A bona fide rock star

By day, Jacqui Walter is a highly successful National Sales Director who lives in picturesque Daylesford with her rescue cat. But by night, she’s a bona fide rock star.

Jacqui Walter speaking at vic world pride

Jacqui can be found doing her thing at wide and varied venues across the country and most recently she performed at Victoria’s Pride, during the grand finale day-to-night street party. Taking to the stage with her 80s all-women supergroup, the Lost Girls, Jacqui was thrilled to join a line up of LBGTQIA+ artists and musicians celebrating the journey to equality through arts and music.

Jacqui Walter on stage

You are the perfect match for a brand like Stage and Screen. Tell us about your musical career.

I’ve been a touring musician for 30 years, playing bass and singing. In fact, I was still touring when I started working for Stage and Screen 13 years ago, so I could only work part time. Bluehouse is my original band and I’m still playing with them after 29 years. In the last year I’ve also joined The Lost Girls, a really fun all-women cover band that plays 80s hits. I spent about 15 years on the road touring in the US, playing big venues and music festivals with Bluehouse. It was a great way to see the country; we were always up for staying with people instead of at hotels, so I got to see the country through the eyes of the people who live there. We are a pretty clean living band though, so did things like whitewater rafting and exploring national parks.

Jacqui Walter on stage

How do you balance your rockstar lifestyle and a demanding career?

It can be difficult at times. There’s no conflicting schedules, but it does mean that I’m rehearsing or playing at night and on weekends. I have regular gigs for both bands – last weekend Bluehouse played in Sydney for World Pride and Lost Girls will be at the Chill Out Festival. I’m able to fit it all in, but it does make for a busy lifestyle.

Jacqui Walter on stage

Have do you feel that the entertainment industries handles the issue of gender equality?

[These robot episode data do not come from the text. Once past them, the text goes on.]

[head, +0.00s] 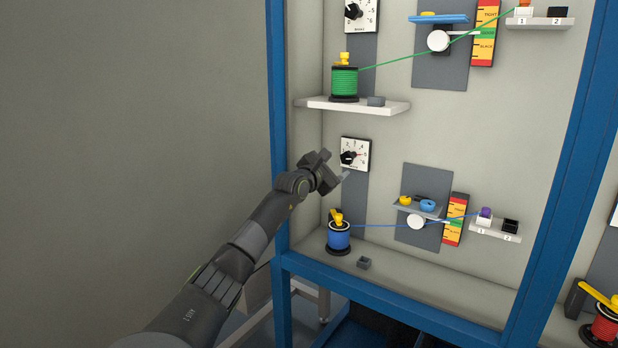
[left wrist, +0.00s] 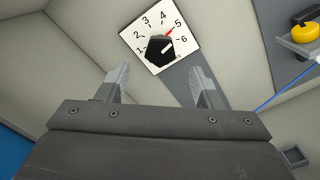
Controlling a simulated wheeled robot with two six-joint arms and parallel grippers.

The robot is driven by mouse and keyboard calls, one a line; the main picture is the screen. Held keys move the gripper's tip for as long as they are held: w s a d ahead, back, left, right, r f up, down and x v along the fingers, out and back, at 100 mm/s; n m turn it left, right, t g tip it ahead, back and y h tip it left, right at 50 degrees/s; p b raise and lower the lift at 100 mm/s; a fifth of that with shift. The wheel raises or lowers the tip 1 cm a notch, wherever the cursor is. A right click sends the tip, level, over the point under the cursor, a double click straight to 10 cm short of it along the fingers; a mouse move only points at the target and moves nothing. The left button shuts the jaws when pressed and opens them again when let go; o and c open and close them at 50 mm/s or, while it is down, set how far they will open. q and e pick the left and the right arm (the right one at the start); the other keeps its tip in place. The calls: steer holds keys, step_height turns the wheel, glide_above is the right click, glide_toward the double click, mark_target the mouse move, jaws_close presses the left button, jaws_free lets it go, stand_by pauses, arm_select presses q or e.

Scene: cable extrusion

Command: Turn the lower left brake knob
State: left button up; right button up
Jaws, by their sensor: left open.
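The lower left brake knob (head: 348,157) is a black knob on a white dial plate numbered 1 to 6. It sits on a grey strip on the back wall of the lower bay. In the left wrist view the knob (left wrist: 158,48) shows ahead of the jaws, with a red mark near 5 on the dial (left wrist: 134,35). My left gripper (head: 335,165) is open in front of the dial. In the left wrist view its two fingers (left wrist: 162,84) stand apart with nothing between them, and the knob lies beyond their tips. My right gripper is not in view.
A blue spool (head: 339,237) stands below the dial, its blue cable running right to a white pulley (head: 416,222). A shelf (head: 380,106) with a green spool (head: 343,82) is above. A blue frame post (head: 277,120) stands left of the bay.

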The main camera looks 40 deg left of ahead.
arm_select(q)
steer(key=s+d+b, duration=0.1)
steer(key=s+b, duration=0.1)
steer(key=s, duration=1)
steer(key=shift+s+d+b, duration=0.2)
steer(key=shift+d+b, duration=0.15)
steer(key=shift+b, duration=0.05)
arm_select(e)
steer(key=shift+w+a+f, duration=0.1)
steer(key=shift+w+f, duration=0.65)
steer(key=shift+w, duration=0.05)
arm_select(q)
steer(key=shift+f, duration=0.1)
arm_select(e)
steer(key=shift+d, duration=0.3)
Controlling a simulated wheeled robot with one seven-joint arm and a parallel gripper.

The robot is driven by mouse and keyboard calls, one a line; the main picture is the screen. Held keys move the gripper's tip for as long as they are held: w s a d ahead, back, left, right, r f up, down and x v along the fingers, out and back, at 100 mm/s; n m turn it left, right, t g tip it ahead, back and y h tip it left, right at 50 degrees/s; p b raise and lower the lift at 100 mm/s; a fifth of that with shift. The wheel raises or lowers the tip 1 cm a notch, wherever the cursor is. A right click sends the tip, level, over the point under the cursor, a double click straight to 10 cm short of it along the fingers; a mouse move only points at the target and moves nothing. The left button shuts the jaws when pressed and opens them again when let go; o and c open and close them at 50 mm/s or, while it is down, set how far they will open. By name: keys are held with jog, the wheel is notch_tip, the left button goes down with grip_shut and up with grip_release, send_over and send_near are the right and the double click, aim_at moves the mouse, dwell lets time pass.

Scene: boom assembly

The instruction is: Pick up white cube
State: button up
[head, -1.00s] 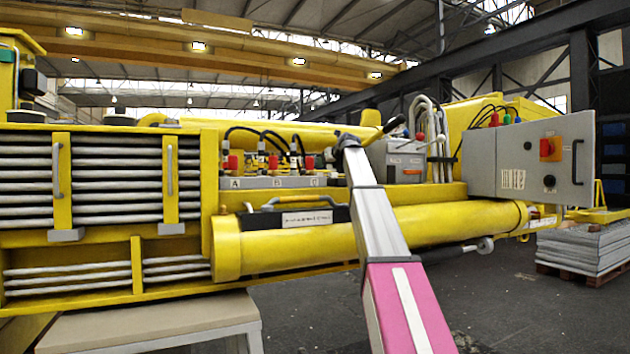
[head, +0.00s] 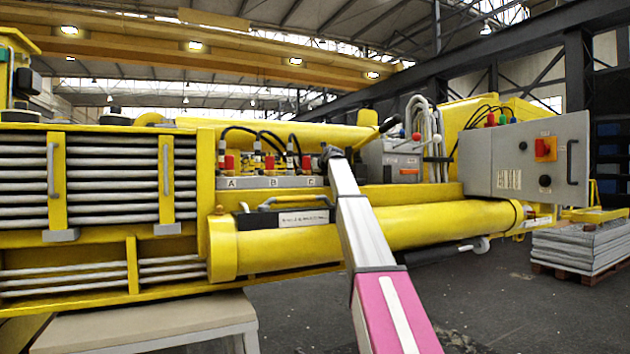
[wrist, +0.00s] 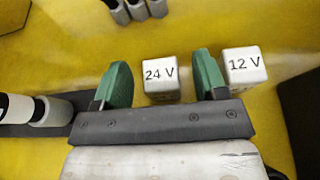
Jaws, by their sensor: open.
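Two small white cubes sit on a yellow surface in the wrist view. One is marked "24 V" (wrist: 161,79) and the other, to its right, is marked "12 V" (wrist: 244,70). My gripper (wrist: 162,66) is open, with its green fingers apart. The 24 V cube shows between the fingers and the 12 V cube lies outside the right finger. I cannot tell how far the fingertips are above the surface. In the head view, my arm reaches to the yellow machine (head: 370,235) near connectors A, B and C; the cubes cannot be made out there.
In the wrist view, grey cylinders (wrist: 137,10) stand at the top and a white-grey cylindrical part (wrist: 50,111) lies at the left. In the head view, a grey control box (head: 530,160) and grey levers (head: 425,125) stand to the right of my arm.

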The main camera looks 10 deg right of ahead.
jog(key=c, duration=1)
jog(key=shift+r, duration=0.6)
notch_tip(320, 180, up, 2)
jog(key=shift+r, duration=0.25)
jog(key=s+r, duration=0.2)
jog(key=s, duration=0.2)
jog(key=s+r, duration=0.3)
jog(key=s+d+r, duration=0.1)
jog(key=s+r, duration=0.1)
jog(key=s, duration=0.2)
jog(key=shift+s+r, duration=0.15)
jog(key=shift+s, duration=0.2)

I definitely experienced sexism earlier in my music career. When we were at the height of our touring, we found a lot of parochialism in Australia. Male sound engineers in particular; if you knew what you were talking about or gave specific directions, they branded you as difficult. There was a lot of misogyny in the music industry, but thanks to people telling their stories, there has been a lot of change. Sport has changed as well; there’s a lot more diversity, more equality in pay and in how they travel. I’ve seen that in my time at Stage and Screen. Our women’s sporting teams are some of the best in the world, so it’s only fair that they get equal treatment.